Instruction »
Repeat exactly the stretch of lines from the line containing "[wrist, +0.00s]" through the line containing "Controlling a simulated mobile", both included, and nothing else.
----
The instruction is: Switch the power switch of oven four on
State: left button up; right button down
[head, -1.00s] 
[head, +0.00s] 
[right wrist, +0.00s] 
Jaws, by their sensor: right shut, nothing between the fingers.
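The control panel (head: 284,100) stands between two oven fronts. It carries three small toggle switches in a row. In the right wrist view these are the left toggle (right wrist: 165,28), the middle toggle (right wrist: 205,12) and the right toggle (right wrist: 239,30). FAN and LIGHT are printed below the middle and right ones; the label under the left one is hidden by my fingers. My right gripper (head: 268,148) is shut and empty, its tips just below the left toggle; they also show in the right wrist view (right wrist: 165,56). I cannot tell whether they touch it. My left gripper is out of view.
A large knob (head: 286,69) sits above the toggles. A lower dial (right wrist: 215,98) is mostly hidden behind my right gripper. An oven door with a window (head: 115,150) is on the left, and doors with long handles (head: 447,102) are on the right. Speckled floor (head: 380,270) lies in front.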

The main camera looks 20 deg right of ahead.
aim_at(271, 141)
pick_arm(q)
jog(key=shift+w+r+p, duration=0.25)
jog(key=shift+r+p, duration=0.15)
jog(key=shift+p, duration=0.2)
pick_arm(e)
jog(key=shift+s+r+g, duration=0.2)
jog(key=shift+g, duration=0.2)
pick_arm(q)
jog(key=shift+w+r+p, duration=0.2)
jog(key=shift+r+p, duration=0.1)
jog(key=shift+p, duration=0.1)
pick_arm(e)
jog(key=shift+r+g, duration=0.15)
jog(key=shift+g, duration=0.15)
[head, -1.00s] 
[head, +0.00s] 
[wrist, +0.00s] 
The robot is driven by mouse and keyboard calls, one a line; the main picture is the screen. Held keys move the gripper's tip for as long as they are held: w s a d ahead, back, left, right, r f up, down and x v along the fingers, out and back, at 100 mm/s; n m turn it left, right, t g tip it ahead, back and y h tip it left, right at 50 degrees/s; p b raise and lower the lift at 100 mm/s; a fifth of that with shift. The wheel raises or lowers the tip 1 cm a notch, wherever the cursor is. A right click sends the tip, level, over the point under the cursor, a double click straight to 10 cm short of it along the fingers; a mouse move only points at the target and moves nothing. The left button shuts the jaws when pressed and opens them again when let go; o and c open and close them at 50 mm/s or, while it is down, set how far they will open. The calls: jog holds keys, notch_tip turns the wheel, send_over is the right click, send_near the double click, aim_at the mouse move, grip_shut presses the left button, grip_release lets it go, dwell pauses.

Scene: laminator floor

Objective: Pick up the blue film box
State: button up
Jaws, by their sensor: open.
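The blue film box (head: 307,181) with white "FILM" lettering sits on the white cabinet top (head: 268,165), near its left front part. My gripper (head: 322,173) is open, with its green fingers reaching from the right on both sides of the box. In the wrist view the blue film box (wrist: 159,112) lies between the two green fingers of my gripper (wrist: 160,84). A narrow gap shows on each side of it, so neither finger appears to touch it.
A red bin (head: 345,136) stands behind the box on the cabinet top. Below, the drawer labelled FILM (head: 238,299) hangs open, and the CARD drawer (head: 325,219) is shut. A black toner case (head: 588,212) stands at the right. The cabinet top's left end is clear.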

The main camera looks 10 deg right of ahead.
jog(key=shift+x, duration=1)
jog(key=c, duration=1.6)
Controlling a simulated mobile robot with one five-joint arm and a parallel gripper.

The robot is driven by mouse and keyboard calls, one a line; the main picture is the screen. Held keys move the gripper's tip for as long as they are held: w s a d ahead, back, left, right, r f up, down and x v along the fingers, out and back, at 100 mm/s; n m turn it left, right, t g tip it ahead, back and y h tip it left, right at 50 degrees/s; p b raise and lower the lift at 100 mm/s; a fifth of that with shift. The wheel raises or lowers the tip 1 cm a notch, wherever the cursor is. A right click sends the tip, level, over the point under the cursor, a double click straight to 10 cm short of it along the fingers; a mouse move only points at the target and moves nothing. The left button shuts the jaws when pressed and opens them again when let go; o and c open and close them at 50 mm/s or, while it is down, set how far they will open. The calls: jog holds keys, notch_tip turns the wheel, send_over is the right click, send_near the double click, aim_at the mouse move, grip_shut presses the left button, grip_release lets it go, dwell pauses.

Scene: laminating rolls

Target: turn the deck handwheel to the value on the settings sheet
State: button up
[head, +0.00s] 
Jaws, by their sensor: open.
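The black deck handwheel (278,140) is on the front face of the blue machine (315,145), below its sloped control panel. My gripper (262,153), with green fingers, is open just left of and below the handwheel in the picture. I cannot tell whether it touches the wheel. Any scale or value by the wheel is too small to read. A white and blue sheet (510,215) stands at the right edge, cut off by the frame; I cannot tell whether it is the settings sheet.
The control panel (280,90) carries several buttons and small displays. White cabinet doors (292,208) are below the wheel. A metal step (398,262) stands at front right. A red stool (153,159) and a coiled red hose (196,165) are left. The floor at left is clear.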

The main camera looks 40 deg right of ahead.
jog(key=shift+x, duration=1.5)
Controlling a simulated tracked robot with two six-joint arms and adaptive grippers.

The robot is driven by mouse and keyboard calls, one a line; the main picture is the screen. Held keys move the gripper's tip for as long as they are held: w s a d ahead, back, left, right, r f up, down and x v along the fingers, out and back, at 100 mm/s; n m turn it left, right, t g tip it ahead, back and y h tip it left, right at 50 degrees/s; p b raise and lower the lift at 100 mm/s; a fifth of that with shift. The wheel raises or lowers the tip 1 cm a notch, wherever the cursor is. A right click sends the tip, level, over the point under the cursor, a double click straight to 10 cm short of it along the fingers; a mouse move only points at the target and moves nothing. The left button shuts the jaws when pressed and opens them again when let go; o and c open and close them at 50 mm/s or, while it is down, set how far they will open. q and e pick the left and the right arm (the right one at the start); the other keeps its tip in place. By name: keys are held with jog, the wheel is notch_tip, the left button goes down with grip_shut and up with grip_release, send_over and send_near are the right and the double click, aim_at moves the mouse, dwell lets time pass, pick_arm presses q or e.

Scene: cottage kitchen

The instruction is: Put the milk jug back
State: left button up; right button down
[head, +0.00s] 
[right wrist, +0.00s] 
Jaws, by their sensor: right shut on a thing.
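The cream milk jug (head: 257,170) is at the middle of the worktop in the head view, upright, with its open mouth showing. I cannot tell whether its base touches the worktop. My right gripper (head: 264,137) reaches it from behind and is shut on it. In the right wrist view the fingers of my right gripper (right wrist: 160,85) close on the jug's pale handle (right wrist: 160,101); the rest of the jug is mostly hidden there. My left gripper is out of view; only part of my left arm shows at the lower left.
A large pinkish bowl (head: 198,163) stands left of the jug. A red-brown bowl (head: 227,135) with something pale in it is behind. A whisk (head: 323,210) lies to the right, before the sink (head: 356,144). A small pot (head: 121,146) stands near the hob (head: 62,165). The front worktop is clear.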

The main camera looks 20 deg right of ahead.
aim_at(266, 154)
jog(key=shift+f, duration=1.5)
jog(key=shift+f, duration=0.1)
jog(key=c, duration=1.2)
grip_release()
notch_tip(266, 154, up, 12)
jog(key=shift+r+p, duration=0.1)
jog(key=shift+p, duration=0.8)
----
Correct output »
[wrist, +0.00s] 
The robot is driven by mouse and keyboard calls, one a line; the main picture is the screen. Held keys move the gripper's tip for as long as they are held: w s a d ahead, back, left, right, r f up, down and x v along the fingers, out and back, at 100 mm/s; n m turn it left, right, t g tip it ahead, back and y h tip it left, right at 50 degrees/s; p b raise and lower the lift at 100 mm/s; a fifth of that with shift. The wheel raises or lowers the tip 1 cm a notch, wherever the cursor is. A right click sends the tip, level, over the point under the cursor, a double click straight to 10 cm short of it along the fingers; a mouse move only points at the target and moves nothing. The left button shuts the jaws when pressed and opens them again when let go; o and c open and close them at 50 mm/s or, while it is down, set how far they will open. The calls: jog holds keys, notch_tip turns the wheel, send_over is the right click, send_near the double click, aim_at the mouse move, grip_shut presses the left button, grip_release lets it go, dwell pauses.

Scene: laminator floor

Objective: Pick up the blue film box
State: button up
Jaws, by their sensor: open.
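The blue film box (head: 307,181) with white "FILM" lettering sits on the white cabinet top (head: 268,165), near its left front part. My gripper (head: 322,173) is open, with its green fingers reaching from the right on both sides of the box. In the wrist view the blue film box (wrist: 159,112) lies between the two green fingers of my gripper (wrist: 160,84). A narrow gap shows on each side of it, so neither finger appears to touch it.
A red bin (head: 345,136) stands behind the box on the cabinet top. Below, the drawer labelled FILM (head: 238,299) hangs open, and the CARD drawer (head: 325,219) is shut. A black toner case (head: 588,212) stands at the right. The cabinet top's left end is clear.

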The main camera looks 10 deg right of ahead.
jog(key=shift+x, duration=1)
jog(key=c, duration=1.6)
Controlling a simulated mobile robot with one five-joint arm and a parallel gripper.

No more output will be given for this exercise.